If you use Ubuntu, and you spend too much time staring at "Looking up www.something.com..." in your browser's status bar, this hack is really worth the 5 minutes.
Actually, the above writeup is out of date (although it contains some additional details if you care to understand what's going on). On Ubuntu 7.10, it's even simpler:
sudo apt-get install dnsmasq
- Uncomment the following line in /etc/dhcp3/dhclient.conf:
prepend domain-name-servers 127.0.0.1;
- Restart your network connection. (I do this using the KDE system tray icon;
ifconfig
works too.) - If
cat /etc/resolv.conf
turns up a line containingnameserver 127.0.0.1
, you're done.
Background: I have Comcast, and its DNS servers are completely terrible.

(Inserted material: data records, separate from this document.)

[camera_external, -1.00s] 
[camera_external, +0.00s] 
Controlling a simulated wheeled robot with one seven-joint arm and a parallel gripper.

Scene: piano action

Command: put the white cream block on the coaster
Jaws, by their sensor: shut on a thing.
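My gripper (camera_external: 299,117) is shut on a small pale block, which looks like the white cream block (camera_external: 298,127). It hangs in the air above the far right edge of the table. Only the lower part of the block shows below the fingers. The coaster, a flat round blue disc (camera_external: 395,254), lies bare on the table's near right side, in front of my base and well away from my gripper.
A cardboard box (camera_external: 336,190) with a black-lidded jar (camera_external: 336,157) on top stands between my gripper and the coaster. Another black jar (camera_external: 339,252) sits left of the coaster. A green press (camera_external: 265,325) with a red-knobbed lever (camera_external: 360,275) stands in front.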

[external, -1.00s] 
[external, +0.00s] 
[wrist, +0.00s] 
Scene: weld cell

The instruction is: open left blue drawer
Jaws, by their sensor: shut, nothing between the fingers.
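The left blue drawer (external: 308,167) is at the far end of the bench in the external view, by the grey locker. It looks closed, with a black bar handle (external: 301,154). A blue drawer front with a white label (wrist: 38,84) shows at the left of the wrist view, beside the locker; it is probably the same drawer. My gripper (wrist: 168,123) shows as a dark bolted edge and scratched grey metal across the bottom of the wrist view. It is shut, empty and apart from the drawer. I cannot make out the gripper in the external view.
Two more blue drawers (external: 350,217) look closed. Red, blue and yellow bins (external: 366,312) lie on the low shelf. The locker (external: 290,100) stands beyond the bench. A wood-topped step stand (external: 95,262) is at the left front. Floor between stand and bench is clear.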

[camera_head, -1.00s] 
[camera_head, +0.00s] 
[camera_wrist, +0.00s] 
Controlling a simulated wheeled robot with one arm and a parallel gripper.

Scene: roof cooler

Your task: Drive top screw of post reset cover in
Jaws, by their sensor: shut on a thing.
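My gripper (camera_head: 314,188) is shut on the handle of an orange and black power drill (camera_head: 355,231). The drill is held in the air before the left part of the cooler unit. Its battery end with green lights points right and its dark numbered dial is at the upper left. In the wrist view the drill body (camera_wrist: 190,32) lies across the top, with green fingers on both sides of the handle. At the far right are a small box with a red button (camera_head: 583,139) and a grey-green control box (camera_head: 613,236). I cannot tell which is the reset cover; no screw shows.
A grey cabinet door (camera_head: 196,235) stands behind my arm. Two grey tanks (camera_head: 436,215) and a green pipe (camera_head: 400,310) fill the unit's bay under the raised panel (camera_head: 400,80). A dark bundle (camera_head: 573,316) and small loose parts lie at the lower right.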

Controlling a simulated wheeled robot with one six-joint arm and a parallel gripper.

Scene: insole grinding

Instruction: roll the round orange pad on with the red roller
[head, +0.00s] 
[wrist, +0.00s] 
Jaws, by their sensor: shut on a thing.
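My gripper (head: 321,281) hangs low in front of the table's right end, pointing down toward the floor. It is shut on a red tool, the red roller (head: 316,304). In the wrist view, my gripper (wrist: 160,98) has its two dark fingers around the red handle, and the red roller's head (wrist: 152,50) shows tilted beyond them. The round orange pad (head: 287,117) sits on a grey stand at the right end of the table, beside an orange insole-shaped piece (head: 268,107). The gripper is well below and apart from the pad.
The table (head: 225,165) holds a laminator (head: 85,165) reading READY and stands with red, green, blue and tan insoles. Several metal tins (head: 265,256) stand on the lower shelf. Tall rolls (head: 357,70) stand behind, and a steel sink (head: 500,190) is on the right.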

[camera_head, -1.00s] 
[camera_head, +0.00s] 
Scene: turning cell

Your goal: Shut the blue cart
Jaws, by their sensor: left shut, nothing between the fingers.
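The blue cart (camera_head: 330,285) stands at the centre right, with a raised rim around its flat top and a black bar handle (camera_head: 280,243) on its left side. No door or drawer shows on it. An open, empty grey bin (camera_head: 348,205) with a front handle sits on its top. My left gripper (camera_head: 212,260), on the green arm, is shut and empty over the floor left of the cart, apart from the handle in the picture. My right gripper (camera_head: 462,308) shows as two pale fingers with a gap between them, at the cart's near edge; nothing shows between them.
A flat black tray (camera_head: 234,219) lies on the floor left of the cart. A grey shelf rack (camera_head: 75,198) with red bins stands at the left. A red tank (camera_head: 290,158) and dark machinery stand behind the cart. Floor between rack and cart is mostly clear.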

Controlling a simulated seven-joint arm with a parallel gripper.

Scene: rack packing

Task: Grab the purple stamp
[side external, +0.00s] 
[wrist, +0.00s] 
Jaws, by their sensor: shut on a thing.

They can take minutes --- minutes! --- to respond to a lookup query for a pretty popular hostname like www.blogger.com. Equally often, hostname lookups fail entirely. I don't know what Comcast's doing wrong --- running DNS servers is, in Internet terms, an ancient problem --- but anyway, it's really frustrating. I am strongly considering switching to DSL, but that will probably take weeks for me to finish researching and setting up, because I don't have a land line (ugh).
In the meantime, dnsmasq caches DNS lookups on my local machine, making subsequent lookups to a given hostname after the first one almost instantaneous and perfectly reliable. This doesn't really fix the underlying problem in Comcast's DNS servers, but it does mitigate the pain I experience because of it.